Is My Life Insurance Policy Protected IF I File Bankruptcy?

Protecting Life Insurance

When filing a chapter 7 bankruptcy, you are allowed to protect a certain amount of personal property. One of those items of personal property is life insurance. Life insurance is treated two different ways when filing bankruptcy. The first involves term life insurance. Term life insurance provides for a death benefit. What this means is that the policy has no cash value while you are living, however, upon your death, a beneficiary will receive a death benefit. Because there is no cash value while you are alive, this is technically not an asset that can be administered by the chapter 7 trustee. Let’s contrast this with whole life insurance. Whole life insurance often contains a cash surrender value. This value is money that has accumulated in your policy which can be taken out and deducted from the amount of your death benefit. This cash value buildup often provides a problem for chapter 7 debtors.

Recent Case Example

In a recent case filing, the debtor had a whole life insurance policy valued at a $13,000 cash surrender value. At the time of the 341 meeting of creditors, the debtor had approximately $6000 worth of cash surrender value. The value had gone down because he had been borrowing against his cash surrender value. This cash surrender value would also be protected in a bankruptcy filing provided that the beneficiary is either a spouse or a dependent child. In this particular case, the beneficiary was an adult child. Since the beneficiary was neither a spouse nor a dependent child, the cash surrender value is an asset just like money in a bank account that can be taken if not protected with an exemption.

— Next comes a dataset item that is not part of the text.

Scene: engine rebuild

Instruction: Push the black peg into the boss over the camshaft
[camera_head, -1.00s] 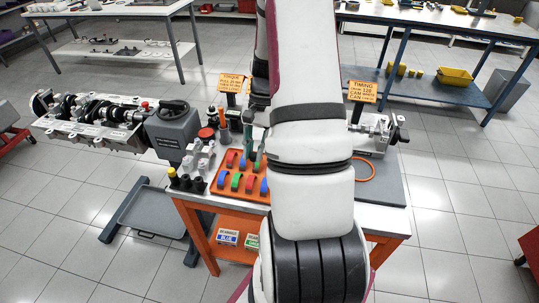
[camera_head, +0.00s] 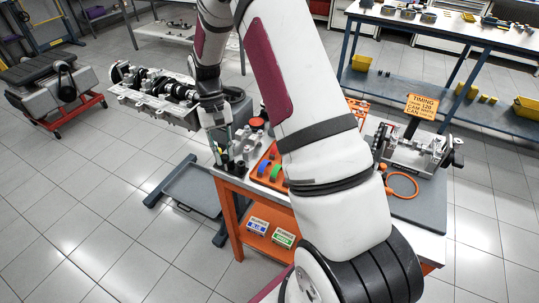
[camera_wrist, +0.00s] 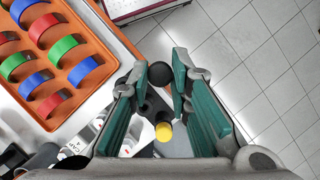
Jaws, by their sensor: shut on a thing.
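My gripper (camera_head: 218,150) is low over the left corner of the workbench in the head view. Other black pegs (camera_head: 240,165) stand beside the gripper at the bench corner. The engine head with the dark camshaft (camera_head: 165,92) is on its stand behind and left of the gripper. I cannot make out the boss; my arm hides part of that area.
An orange tray (camera_wrist: 100,55) of red, green and blue half-rings lies beside the gripper. A shaft fixture (camera_head: 415,150) and timing sign (camera_head: 422,105) stand at the bench's right. A grey low tray (camera_head: 190,190) is below the bench's left side. Open floor lies left.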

State of Illinois Exemptions

The state of Illinois allows for an exemption in some personal property. For cash surrender life insurance, we utilize the $4000 wildcard exemption. This wildcard exemption can be sprinkled over any type of personal property. Since the debtor had very little in the way of household goods and very little in the way of bank accounts, the majority of his $4000 wildcard exemption can be placed over his cash surrender life insurance policy. Now, even with utilizing his exemption, there is some non-exempt or exposed cash surrender value in his life insurance policy. This will be up to the chapter 7 trustee as to whether or not he wishes to administer that asset, negotiate a buyout of that asset, or simply determined that the asset is too small and it would be too burdensome to administer.

As you can see, life insurance and bankruptcy can become complex. For this reason you need a seasoned, experienced bankruptcy attorney to handle your bankruptcy case. If you go to an inexperienced firm or one that simply does not take the time and effort to do your case properly, you may find yourself having to turn over the cash surrender value of your life insurance policy to a chapter 7 bankruptcy trustee in exchange for your fresh start.